__WORK TO COMPLETE__: Within the material below, transcribe exactly the lines from the one holding "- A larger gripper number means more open" through the one holding "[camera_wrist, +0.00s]", keeping both ends and skipping the rest.
—————
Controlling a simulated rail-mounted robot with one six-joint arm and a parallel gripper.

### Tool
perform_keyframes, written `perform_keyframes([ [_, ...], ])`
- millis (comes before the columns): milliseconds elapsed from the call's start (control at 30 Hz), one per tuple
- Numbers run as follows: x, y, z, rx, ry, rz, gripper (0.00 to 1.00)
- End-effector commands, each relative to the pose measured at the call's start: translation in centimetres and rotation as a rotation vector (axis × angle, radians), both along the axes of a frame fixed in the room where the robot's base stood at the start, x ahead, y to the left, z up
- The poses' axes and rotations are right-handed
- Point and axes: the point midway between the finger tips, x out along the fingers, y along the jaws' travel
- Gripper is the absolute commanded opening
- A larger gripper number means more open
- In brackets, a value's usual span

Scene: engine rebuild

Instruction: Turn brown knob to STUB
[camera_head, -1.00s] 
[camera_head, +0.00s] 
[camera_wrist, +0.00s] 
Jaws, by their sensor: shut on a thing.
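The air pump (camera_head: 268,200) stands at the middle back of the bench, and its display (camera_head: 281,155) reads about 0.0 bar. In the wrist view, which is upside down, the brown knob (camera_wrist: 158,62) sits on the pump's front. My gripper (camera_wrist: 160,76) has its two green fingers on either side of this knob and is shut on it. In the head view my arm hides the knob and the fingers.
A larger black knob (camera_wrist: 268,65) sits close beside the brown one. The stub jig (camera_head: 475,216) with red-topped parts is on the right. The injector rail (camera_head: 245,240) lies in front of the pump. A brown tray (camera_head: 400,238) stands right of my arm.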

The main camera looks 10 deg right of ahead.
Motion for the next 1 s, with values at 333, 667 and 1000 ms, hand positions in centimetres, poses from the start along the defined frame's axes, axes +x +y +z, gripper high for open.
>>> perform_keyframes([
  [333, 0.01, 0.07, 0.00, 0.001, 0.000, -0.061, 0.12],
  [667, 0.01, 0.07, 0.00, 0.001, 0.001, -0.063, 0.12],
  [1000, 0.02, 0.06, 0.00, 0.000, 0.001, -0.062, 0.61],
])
—————
__SOLUTION__:
- A larger gripper number means more open
- In brackets, a value's usual span

Scene: engine rebuild

Instruction: Turn brown knob to STUB
[camera_head, -1.00s] 
[camera_head, +0.00s] 
[camera_wrist, +0.00s] 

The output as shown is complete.